Charlotte man wins $2.2 million in suit Wal-Mart held liable for falling merchandise
The award arises from a January 1991 accident in which Louis Kilgo opened the door to his tractor-trailer at a Fayetteville store. An avalanche of fax paper and other goods loaded by Sam's Club employees knocked him unconscious.
Eight years and four surgeries later, he says he can't hold a job and struggles with mood swings, numb fingers and memory lapses from brain and neck injuries.
After a nine-day trial, a jury in Mecklenburg Superior Court on Friday decided in Kilgo's favor, holding Sam's Club and its parent company, Wal-Mart, responsible for his injuries.
The huge verdict marked the latest multimillion dollar victory for Jeffrey Hyman, a Colorado lawyer who has made a living the past six years suing Wal-Mart and other superstores on behalf of customers and employees bopped on the head by falling power drills, toys and pet food, among other things.
Now 51, Kilgo declined comment on the case
Sunday. His wife, Carole, said she hoped Sam's Club and Wal-Mart
would be safer about transporting and stocking goods.

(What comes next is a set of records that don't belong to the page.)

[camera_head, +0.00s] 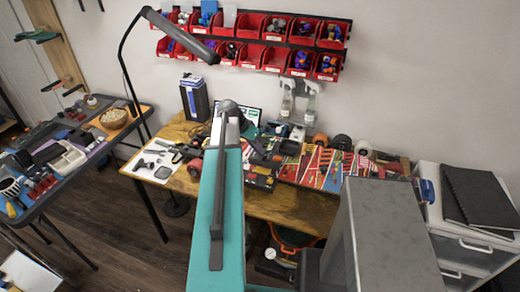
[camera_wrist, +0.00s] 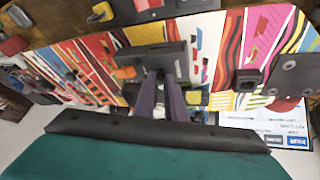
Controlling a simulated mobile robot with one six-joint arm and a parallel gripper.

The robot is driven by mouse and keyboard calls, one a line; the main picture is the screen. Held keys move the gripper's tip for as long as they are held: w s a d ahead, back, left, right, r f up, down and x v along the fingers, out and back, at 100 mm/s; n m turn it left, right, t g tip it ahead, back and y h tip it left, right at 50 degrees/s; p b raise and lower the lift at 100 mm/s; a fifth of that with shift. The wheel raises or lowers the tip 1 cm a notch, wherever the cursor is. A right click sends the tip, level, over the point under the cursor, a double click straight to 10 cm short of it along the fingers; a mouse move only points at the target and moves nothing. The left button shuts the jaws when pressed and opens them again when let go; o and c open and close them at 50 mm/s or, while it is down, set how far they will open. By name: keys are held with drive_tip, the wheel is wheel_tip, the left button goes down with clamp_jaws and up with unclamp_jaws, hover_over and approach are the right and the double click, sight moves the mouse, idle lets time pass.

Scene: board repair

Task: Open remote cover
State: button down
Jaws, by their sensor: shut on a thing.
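In the wrist view my gripper (camera_wrist: 160,76) points at the work surface with its two dark fingers close together. Its tips are at a dark flat rectangular piece (camera_wrist: 134,57), and the gripper is shut on it. I cannot tell whether this piece is the remote or its cover. In the camera_head view my arm hides the fingertips and the piece. No separate remote can be made out with certainty.
The wooden workbench (camera_head: 285,207) carries a colourful striped board (camera_wrist: 80,70) with tools and small parts. A desk lamp (camera_head: 180,35) leans over it. Red bins (camera_head: 250,24) hang on the wall. A side table (camera_head: 75,180) stands left, a white drawer unit (camera_head: 465,255) right.

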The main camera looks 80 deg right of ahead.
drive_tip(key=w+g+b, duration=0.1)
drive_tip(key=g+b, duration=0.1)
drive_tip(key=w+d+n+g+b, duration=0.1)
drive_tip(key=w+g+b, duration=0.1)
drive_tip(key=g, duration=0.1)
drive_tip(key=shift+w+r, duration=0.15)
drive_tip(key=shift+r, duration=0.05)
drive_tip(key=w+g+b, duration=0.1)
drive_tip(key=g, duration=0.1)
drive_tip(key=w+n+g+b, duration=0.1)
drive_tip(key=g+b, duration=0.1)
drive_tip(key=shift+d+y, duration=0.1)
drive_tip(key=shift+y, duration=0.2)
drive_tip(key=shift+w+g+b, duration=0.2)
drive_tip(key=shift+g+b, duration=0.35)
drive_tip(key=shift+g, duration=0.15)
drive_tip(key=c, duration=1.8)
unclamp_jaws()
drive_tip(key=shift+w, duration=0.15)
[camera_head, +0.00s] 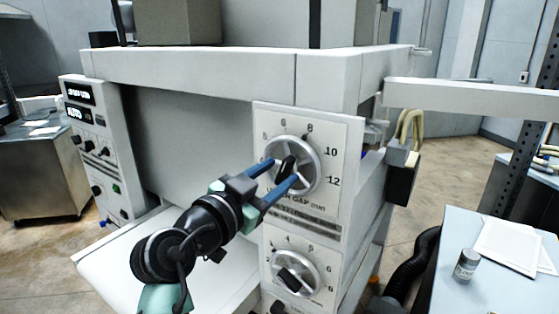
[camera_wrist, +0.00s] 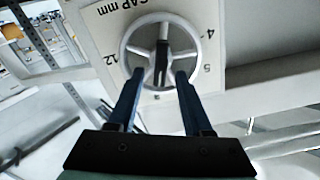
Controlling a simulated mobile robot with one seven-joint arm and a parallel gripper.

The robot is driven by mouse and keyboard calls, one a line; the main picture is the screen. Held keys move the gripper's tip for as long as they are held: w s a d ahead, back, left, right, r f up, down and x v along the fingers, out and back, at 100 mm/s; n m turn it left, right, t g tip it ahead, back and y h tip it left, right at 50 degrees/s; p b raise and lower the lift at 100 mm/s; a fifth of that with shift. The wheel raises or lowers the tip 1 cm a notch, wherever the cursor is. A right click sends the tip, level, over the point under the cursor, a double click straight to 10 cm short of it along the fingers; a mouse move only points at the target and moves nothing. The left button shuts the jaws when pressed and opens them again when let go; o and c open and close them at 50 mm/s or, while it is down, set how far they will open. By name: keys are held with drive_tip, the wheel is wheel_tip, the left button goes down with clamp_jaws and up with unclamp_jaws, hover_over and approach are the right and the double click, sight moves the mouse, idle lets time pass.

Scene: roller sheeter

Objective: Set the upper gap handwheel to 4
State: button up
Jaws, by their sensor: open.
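The upper gap handwheel (camera_head: 308,160) is a silver spoked wheel with a black bar-shaped grip (camera_head: 287,166) at its centre, on a white dial plate with 8, 10 and 12 readable. The black grip lies roughly along the line towards 8; its exact reading is not clear. My gripper (camera_head: 284,172) is open, its blue fingers reaching to the wheel on either side of the black grip. In the wrist view, the grip (camera_wrist: 162,62) stands between the open fingertips (camera_wrist: 159,76), with gaps on both sides. The dial appears upside down there, with 4 at the right.
A second, lower handwheel (camera_head: 298,270) with its own dial sits below on the same panel. A control panel (camera_head: 92,150) with displays and knobs is at the left. A table (camera_head: 490,260) with papers and a small jar (camera_head: 466,265) stands at the right.

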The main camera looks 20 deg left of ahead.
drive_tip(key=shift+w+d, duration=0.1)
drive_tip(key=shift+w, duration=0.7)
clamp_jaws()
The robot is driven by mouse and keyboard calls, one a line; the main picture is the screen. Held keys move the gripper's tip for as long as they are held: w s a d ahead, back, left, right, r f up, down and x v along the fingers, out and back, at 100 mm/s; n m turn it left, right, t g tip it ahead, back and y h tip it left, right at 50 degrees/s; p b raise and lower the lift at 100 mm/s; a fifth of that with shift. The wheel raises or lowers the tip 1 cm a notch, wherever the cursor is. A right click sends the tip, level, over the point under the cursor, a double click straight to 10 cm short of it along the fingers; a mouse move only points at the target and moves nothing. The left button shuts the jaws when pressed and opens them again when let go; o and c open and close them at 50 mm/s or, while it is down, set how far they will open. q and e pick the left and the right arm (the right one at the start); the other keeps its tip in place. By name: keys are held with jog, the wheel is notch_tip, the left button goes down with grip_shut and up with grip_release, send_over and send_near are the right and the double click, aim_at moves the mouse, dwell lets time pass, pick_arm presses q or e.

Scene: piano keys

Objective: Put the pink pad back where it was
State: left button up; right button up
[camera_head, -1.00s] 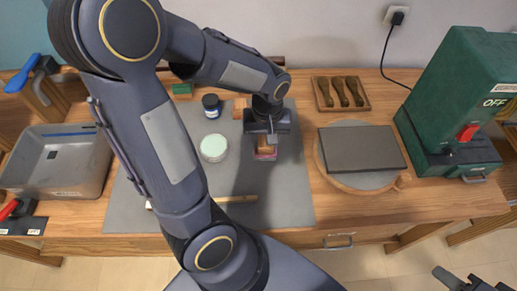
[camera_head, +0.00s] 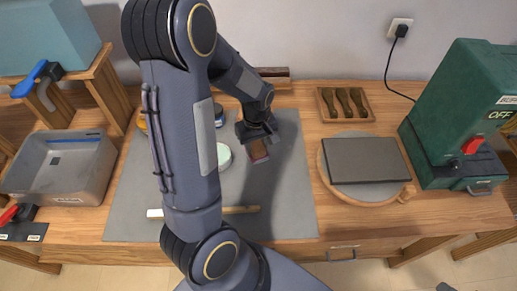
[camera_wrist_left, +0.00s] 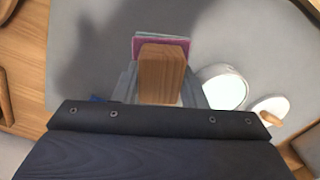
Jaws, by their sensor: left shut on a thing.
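The pink pad (camera_wrist_left: 152,40) shows as a thin pink edge at the far end of a wooden block (camera_wrist_left: 162,75) in the wrist view. In the head view the block (camera_head: 258,146) hangs tilted under my left gripper (camera_head: 256,132), with a dull pink edge at its lower end. My left gripper is shut on the block with the pad. They are over the grey mat (camera_head: 285,190); the exact height above it is hard to tell. Only a dark tip of my right gripper (camera_head: 446,287) shows at the bottom edge.
A round pale-topped tub (camera_head: 224,156) and a blue-lidded jar (camera_head: 219,113) stand left of the block, partly behind my arm. A wooden stick (camera_head: 240,210) lies on the mat. A grey slab (camera_head: 362,160) on a round board lies right. The mat's right half is clear.

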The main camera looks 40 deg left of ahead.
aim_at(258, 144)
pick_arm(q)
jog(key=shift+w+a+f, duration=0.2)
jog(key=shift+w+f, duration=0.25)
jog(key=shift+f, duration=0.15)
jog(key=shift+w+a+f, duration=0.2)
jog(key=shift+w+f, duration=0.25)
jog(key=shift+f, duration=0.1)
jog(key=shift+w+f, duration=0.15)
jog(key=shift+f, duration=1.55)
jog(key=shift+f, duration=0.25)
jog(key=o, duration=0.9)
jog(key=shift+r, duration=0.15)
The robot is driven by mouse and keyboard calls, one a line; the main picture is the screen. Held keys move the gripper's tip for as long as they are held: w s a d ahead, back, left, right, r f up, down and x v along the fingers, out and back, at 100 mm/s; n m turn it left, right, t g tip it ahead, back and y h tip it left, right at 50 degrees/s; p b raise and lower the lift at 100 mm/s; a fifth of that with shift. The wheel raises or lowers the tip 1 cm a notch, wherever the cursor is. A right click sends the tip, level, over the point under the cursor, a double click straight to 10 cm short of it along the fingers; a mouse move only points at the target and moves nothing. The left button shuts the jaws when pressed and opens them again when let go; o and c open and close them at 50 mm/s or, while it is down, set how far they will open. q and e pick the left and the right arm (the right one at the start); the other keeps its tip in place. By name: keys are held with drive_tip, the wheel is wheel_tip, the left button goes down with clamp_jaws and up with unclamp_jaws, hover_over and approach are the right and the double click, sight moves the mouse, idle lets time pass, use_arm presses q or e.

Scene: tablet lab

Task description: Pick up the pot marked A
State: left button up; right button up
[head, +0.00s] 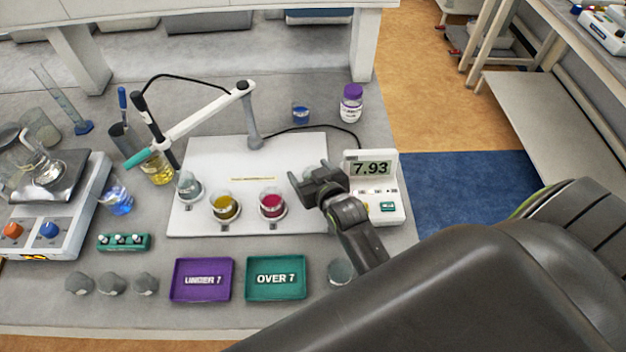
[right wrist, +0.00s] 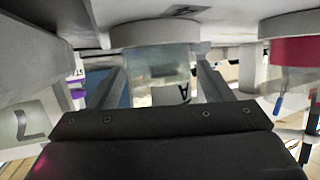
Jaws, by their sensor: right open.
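The pot marked A (right wrist: 160,66) is a clear pot with pale contents; its label shows upside down in the right wrist view. In the head view only a small part of it (head: 313,171) shows behind my right gripper (head: 316,181). My right gripper is open, with one finger on each side of the pot. I cannot tell whether either finger touches it. The pot stands at the right of the white board (head: 240,165). My left gripper is not in view.
A red pot (head: 272,204), a yellow pot (head: 225,206) and a pale pot (head: 188,186) stand on the board. The meter (head: 385,205) reading 7.93 is close right of my gripper. Purple (head: 202,296) and green (head: 276,293) trays lie in front; a probe arm (head: 200,117) stands behind.

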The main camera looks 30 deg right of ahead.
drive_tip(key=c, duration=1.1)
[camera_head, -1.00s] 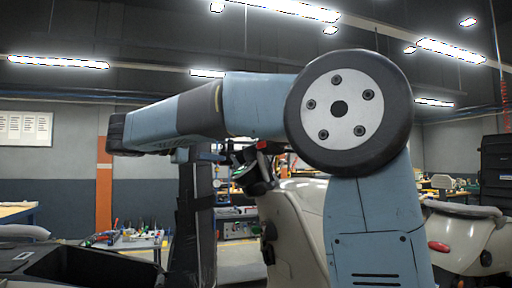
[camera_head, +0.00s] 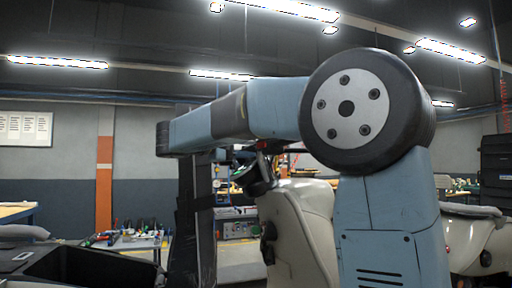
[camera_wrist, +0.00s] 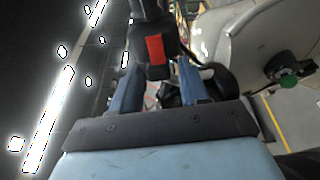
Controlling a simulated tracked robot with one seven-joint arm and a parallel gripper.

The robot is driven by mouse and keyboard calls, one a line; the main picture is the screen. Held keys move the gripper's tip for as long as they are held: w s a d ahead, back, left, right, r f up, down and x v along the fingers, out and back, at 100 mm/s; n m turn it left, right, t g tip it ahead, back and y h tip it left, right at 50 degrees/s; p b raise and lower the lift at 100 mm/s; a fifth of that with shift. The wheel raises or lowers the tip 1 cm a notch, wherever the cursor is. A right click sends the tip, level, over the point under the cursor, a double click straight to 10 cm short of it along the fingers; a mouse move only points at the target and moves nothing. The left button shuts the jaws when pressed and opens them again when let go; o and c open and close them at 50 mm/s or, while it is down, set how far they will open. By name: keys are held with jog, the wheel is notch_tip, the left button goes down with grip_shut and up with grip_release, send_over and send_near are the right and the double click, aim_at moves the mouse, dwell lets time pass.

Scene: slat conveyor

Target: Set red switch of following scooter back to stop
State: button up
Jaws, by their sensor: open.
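The red switch (camera_wrist: 156,50) sits on a dark housing on the handlebar in the wrist view. My gripper (camera_wrist: 158,76) is open, its two blue fingers on either side of the housing's lower part. Whether they touch it cannot be told. The switch's exact position is unclear. The cream scooter (camera_head: 302,218) stands behind my arm in the head view, its dark handlebar (camera_head: 258,172) partly covered. Its cream body (camera_wrist: 247,45) also shows at right in the wrist view. My gripper is hidden behind my arm in the head view.
Another cream scooter (camera_head: 478,243) stands at the right, partly hidden by my arm.

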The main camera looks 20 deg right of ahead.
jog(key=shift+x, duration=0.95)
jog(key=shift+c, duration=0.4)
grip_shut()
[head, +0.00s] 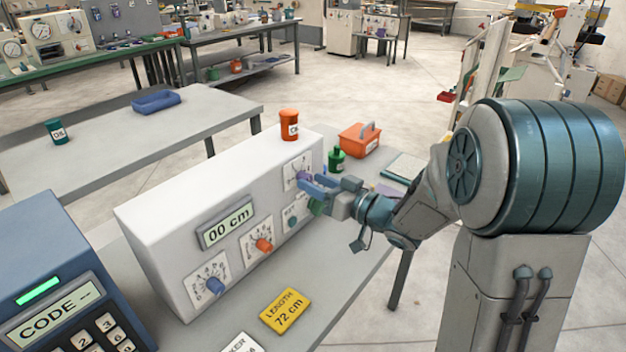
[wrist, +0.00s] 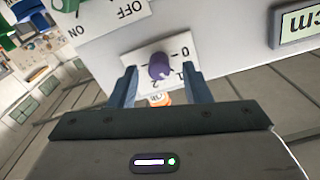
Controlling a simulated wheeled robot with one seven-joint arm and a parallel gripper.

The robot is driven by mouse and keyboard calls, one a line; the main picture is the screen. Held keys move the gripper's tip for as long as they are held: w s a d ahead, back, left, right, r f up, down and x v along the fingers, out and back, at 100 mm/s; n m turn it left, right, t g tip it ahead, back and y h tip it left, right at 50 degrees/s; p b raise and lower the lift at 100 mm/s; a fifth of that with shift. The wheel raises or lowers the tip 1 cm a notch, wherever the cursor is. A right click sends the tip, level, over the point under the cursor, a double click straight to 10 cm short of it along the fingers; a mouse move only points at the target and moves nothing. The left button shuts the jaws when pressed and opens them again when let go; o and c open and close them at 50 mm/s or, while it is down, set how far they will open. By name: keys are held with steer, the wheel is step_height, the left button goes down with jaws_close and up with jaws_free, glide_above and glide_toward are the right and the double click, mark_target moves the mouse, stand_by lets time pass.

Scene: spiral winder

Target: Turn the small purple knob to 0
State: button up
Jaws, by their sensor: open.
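The small purple knob (head: 304,175) is on the upper right of the white machine's front (head: 190,235), on a white dial plate. In the wrist view the knob (wrist: 159,66) stands between my fingers, with gaps on both sides, and the plate appears turned over. The plate's digits 0, 1 and 2 show beside the knob. I cannot tell which digit the knob points to. My gripper (head: 312,187) is open and empty at the dial; it also shows in the wrist view (wrist: 161,72), its fingers on either side of the knob.
A green knob with ON and OFF marks sits below the dial. An orange knob (head: 264,245) and a blue knob (head: 215,286) are further left, under a display (head: 228,228) reading 00 cm. An orange can (head: 289,125) stands on top of the machine. A green bottle (head: 337,160) stands behind my gripper.

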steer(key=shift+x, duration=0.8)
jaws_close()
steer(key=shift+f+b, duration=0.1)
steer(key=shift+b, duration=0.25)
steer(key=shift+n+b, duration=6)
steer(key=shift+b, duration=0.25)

Wal-Mart plans to appeal. The Arkansas-based retailer's lawyers have argued that since Kilgo drove for National Freight Inc., either he or his employer should take responsibility.
Wal-Mart spokesman Betsy Reithemeyer questioned the amount of the award.
Hyman has been called the Marvin Mitchelson
of falling-merchandise lawsuits - Mitchelson being the famous
California divorce lawyer. Hyman parachuted into the Charlotte
case at the request of the Kilgos' local attorney, Karen Zaman,
who heard about Hyman through a colleague who saw a story about
him on the syndicated television show "Inside Edition."
Hyman suggested that, unlike some "trip-and-fall"
lawsuit plaintiffs, falling-merchandise victims are hard for
corporate lawyers to brand as gold-diggers or blame for injuries.
Hyman has notched several high-dollar verdicts against Wal-Mart and other giant retail stores, including a confidential settlement reached in December for a woman conked on the head by a toy truck at the Wal-Mart store off Arrowood Road.
The jury in the Kilgo case wasn't impressed. Jurors deliberated for less than three hours before reaching their verdict late Friday.
They awarded Louis Kilgo $2 million and gave his wife $225,000 for what his lawsuit called "loss of her husband's society and services and loss of
her conjugal rights."
Hyman on Sunday headed for California, where another Wal-Mart lawsuit awaits.
The Kilgos say they were just trying to get on with life.
"We struggled and battled with it since 1991," Carole Kilgo said. "I was just pleased that justice and truth won out."